[start Data supplied]

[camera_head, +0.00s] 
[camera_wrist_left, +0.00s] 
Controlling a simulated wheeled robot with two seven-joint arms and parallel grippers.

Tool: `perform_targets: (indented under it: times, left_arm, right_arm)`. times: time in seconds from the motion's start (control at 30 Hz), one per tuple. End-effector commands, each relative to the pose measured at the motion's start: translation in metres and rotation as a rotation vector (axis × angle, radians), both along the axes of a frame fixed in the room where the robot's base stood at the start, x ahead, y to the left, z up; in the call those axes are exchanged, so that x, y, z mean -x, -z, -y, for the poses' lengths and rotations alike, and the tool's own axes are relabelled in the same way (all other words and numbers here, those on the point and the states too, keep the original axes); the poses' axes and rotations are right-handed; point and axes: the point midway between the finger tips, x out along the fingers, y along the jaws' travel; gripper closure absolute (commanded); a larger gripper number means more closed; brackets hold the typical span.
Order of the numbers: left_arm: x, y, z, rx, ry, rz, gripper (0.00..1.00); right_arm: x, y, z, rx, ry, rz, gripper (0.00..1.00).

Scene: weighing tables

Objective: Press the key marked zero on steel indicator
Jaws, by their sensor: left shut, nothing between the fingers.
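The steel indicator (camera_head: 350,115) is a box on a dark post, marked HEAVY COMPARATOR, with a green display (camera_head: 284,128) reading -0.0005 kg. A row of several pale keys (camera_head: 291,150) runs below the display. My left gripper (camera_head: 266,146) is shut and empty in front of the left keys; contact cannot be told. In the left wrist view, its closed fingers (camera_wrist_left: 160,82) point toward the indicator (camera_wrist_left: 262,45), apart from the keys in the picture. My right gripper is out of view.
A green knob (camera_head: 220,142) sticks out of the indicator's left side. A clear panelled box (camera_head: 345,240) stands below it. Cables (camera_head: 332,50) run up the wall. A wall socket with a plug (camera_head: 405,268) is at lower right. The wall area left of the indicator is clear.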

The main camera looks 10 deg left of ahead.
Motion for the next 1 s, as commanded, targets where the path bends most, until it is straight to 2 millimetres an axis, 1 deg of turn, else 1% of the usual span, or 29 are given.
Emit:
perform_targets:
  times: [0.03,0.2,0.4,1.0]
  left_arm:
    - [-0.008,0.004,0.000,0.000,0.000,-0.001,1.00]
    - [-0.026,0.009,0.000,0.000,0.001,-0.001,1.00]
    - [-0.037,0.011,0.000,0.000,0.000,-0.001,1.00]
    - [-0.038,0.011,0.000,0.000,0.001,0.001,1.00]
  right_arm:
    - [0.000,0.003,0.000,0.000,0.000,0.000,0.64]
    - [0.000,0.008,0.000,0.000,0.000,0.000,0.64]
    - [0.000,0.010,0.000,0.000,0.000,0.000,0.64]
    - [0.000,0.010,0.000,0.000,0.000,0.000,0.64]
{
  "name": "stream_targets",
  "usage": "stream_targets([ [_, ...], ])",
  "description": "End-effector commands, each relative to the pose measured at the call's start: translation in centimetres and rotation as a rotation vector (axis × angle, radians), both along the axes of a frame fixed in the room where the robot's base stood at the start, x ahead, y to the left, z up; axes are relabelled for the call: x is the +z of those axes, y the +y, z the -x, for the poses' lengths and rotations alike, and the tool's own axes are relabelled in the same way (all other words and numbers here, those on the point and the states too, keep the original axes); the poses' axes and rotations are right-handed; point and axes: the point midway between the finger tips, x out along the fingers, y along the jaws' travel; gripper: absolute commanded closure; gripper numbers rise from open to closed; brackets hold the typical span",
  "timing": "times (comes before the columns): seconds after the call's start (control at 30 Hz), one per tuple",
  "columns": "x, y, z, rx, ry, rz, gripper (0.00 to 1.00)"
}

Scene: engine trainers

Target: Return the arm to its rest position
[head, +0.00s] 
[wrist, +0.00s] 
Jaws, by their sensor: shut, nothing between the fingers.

[end Data supplied]

### Instruction
Search the preceding listing for "columns" and extract every line where it is found.

### Exercise solution
  "timing": "times (comes before the columns): seconds after the call's start (control at 30 Hz), one per tuple",
  "columns": "x, y, z, rx, ry, rz, gripper (0.00 to 1.00)"

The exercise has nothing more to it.